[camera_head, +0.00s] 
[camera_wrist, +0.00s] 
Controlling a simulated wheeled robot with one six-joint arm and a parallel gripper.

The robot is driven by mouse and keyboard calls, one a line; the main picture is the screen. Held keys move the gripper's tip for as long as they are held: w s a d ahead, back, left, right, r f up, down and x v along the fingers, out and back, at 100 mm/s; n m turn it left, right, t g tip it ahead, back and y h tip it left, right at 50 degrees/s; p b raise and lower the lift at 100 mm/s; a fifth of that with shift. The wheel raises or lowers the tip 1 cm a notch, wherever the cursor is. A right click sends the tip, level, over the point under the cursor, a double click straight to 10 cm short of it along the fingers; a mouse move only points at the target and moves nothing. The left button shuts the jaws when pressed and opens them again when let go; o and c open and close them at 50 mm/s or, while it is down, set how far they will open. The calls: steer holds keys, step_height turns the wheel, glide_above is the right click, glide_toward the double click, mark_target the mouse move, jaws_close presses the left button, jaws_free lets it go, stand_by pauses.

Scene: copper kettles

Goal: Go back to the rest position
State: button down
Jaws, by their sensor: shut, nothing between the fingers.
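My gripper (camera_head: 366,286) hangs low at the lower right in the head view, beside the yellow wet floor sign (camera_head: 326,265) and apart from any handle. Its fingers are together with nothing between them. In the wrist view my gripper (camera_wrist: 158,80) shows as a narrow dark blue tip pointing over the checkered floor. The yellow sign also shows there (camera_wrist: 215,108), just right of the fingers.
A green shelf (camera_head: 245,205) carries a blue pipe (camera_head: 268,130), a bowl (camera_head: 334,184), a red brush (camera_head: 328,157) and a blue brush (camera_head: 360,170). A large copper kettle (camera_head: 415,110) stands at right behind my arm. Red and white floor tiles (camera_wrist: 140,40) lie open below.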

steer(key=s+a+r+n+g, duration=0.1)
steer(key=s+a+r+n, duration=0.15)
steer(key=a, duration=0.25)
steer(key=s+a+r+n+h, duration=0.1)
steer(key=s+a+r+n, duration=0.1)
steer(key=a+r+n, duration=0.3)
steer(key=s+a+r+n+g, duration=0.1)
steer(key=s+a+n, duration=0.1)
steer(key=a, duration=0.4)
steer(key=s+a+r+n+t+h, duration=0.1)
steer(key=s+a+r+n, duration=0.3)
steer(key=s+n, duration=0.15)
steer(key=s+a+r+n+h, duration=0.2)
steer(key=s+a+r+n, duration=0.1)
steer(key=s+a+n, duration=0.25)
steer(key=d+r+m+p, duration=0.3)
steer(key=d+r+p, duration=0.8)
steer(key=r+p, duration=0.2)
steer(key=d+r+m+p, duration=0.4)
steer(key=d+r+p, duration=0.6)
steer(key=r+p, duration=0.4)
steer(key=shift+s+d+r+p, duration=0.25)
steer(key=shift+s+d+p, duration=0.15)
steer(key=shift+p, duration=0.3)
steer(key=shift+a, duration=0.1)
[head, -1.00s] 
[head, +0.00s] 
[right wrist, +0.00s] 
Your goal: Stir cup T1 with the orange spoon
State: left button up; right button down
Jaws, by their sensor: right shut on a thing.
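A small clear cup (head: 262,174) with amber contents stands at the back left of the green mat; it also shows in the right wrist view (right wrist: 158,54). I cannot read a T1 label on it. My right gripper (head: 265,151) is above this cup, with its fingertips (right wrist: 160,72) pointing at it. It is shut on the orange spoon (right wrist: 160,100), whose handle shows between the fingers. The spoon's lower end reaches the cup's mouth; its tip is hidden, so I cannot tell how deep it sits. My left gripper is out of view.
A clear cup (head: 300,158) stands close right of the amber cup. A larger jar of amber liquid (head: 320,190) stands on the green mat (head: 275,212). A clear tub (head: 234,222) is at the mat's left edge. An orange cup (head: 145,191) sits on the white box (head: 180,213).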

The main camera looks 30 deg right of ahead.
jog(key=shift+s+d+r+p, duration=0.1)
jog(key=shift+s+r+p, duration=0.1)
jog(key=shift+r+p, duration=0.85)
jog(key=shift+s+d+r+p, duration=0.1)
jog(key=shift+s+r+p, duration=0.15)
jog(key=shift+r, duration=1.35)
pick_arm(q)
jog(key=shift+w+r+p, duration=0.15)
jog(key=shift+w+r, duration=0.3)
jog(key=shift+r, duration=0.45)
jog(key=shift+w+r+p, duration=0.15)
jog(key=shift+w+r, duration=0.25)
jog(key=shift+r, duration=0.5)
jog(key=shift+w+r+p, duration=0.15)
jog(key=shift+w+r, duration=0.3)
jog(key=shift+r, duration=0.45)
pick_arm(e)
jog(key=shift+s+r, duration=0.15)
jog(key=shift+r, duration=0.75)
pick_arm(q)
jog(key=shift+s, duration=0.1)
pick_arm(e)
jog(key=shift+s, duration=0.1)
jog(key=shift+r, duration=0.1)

Your objective
Copy out only the lines running from the beginning of the data to the line with "Controlling a simulated", both ends included.

In response
[camera_head, +0.00s] 
[camera_wrist, +0.00s] 
Controlling a simulated wheeled robot with one six-joint arm and a parallel gripper.

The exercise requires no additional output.